One main threat to the electric grid is cyber terrorism, includ¬ing the disconnection of power for a large population and the disabling of devices, requiring a physical visit to every device to reconnect power. There is also an economic threat in the form of power theft when it comes to utilities’ increasing connection to the internet. As with botnets, power theft criminals will deliberately fly under the radar, making comprehensive security extremely important for combating this threat.
Further, while the electric grid has been a main focus for both attackers and the utilities industry, there is also a concern that other areas of critical infrastructure including gas and water systems can be compromised as they too leverage advancements such as smart meters and advanced metering infrastructure (AMI).
In addition to compromise from externally launched malware, a major concern for the utilities industry is the insider threat, whereby employees utilize cyber tactics to defraud utilities or perhaps, disgruntled, cause power outages. Another interesting concern is the new intersection between utilities networks and home area networks as a result of smart metering, as criminals could leverage the utilities network to break into home networks or vice versa.

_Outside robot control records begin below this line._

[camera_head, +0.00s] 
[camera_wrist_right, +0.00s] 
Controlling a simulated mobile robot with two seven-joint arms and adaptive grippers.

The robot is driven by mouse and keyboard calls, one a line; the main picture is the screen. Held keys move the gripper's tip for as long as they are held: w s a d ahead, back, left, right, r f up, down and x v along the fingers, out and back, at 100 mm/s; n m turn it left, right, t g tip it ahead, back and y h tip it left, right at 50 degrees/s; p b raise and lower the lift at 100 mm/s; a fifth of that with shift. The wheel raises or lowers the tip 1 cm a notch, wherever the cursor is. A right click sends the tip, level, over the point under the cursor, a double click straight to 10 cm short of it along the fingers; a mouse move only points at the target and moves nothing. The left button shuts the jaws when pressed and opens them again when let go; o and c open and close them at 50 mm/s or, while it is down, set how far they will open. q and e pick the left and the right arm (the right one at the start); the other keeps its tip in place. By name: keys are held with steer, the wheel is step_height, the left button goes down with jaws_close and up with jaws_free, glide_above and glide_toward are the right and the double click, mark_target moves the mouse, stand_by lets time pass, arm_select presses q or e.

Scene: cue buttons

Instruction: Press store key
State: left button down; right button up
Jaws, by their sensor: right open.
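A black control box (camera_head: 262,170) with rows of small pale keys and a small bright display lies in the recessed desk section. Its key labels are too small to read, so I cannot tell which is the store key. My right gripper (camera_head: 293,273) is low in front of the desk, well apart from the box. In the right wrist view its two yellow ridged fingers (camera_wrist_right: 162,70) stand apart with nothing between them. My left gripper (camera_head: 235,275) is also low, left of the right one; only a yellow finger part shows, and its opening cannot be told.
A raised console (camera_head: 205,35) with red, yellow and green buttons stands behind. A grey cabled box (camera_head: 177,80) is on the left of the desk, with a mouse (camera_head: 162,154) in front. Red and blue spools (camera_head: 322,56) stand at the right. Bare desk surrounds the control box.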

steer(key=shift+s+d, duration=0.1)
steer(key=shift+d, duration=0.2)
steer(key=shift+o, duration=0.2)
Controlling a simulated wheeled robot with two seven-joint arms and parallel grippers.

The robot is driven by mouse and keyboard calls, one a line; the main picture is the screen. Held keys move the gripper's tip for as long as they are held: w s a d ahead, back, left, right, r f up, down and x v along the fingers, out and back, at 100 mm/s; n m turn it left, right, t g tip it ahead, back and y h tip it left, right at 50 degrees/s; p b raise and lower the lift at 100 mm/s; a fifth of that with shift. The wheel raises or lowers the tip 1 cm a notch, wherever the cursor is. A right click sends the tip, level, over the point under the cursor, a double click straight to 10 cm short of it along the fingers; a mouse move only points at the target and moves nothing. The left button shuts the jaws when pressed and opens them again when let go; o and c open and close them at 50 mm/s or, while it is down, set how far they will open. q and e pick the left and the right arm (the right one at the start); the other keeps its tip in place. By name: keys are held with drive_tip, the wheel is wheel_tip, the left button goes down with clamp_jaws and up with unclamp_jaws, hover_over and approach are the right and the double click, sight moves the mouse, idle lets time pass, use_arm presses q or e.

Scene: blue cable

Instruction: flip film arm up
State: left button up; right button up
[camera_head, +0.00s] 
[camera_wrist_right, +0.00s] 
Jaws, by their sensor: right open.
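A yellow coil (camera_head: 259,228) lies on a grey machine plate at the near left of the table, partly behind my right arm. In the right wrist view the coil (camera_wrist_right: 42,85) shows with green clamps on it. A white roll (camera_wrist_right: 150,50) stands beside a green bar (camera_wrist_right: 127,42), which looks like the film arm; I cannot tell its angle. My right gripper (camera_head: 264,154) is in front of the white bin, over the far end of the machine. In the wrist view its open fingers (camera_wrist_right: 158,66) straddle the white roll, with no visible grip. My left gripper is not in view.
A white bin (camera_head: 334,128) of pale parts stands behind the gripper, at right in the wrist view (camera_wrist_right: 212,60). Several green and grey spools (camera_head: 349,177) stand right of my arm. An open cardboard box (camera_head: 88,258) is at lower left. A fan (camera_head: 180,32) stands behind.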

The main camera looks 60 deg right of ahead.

To combat these various attack vectors, utilities must focus on end-to-end security from plant generation to the point of consumption, the report says, quoting Landis+Gyr CTO Heath Thompson. Basic internal security governance around the use of these systems is also critical. The ability to assess the maturity of existing assets will be a key focus area for the future. Having mechanisms to assess the security maturity of already-deployed technologies is the next area of uncharted waters for utilities and vendors, according to Thompson and Chasko.